NOTE: The Leslie effect code is adapted from the setBfree project which is open-source, but subject to the GPL license, which does NOT permit its use in closed-source projects. (The setBfree GitHub repo specifies the GPL2, but the actual code specifies that it may be used under the terms of any later version. I use the GPL3, which provides clarification for how GPL-licensed code can be used together with more permissive licenses, such as the MIT license, which governs the rest of the code in this repo, as well as all of AudioKit.)

• The Common folder contains some new C++ classes which are written as part of AudioKitCore and are likely to move to that part of AudioKit in future.
• The Leslie folder contains the C Leslie-effect code from the setBfree project, and my own C++ wrapper code.

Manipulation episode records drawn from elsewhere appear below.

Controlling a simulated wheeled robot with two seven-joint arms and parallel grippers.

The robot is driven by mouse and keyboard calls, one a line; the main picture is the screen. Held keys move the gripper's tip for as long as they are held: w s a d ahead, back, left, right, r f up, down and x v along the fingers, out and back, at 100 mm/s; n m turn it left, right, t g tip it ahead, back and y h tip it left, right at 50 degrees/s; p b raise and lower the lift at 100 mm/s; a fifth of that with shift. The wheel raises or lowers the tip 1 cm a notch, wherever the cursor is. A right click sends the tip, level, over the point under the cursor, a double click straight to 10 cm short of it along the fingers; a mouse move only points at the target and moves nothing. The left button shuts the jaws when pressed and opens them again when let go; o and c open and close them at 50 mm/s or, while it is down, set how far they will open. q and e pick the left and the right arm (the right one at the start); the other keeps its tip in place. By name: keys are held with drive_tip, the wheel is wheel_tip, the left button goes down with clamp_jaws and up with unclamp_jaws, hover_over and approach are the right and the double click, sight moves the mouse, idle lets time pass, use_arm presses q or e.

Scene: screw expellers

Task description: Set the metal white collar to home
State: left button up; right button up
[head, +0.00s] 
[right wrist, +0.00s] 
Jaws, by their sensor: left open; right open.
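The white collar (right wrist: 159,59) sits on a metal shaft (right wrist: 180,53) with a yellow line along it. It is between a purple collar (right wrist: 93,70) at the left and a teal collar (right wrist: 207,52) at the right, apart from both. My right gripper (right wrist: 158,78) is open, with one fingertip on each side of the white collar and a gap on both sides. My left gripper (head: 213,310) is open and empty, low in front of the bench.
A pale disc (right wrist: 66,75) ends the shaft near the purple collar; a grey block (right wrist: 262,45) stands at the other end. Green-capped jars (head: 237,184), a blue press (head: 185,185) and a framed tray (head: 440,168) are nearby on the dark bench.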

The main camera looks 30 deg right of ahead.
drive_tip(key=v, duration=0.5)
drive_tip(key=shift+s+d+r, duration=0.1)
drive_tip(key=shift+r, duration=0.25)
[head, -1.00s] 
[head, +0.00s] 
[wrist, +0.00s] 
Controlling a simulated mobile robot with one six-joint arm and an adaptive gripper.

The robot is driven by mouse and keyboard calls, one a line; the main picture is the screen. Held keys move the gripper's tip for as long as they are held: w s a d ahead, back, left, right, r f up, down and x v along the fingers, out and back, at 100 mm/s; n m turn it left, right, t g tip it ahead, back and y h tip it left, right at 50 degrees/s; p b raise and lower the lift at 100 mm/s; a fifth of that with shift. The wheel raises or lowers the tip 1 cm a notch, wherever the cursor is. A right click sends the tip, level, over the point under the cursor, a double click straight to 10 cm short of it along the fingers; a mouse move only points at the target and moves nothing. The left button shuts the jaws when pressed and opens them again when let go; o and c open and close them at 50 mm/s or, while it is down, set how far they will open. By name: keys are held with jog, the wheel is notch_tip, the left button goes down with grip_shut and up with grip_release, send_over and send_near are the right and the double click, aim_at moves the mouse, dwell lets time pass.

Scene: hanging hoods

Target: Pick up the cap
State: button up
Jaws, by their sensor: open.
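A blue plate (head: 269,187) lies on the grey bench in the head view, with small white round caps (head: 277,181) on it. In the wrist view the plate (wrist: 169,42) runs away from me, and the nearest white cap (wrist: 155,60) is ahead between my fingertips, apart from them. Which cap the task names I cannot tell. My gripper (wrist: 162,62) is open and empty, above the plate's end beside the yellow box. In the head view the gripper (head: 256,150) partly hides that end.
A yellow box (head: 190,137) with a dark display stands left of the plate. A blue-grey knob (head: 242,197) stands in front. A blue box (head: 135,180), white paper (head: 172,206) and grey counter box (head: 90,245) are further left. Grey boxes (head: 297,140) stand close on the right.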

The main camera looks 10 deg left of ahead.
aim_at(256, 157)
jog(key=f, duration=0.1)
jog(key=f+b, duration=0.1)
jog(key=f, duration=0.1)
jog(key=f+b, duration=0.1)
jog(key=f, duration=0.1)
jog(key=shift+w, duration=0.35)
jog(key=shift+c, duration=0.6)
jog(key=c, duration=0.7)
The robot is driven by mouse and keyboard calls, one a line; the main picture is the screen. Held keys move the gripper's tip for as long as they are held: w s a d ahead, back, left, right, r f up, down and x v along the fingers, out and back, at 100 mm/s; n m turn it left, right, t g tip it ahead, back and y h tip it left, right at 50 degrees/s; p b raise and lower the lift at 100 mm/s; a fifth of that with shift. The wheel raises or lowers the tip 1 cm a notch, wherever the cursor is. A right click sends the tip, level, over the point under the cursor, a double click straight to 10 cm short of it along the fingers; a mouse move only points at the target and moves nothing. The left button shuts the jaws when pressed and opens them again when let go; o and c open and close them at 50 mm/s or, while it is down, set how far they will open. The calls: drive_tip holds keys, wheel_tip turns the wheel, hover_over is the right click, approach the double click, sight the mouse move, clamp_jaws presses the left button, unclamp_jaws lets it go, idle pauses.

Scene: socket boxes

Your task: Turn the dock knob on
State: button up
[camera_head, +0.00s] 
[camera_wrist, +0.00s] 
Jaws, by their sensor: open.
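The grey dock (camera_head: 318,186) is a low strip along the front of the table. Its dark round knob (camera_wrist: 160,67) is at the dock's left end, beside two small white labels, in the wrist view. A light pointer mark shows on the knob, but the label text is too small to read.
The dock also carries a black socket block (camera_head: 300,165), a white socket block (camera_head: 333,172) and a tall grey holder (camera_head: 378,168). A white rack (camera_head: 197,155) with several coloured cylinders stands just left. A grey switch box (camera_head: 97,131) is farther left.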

• The Organ folder contains the rest of the Organ code example, including both a JUCE-based version and an AudioKit version. The JUCE version uses the Leslie effect from the setBfree project and another from the open-source mda-vst collection.
• The Python wrapper generator folder contains template-based code generation tools which substantially automate the work of step 4 in the previous section.
• The FaustSynth folder contains new work, exploring the possibility of using the FAUST DSP language to generate DSP code for AudioKitCore-based programs.

See the README.md files in each folder for more details.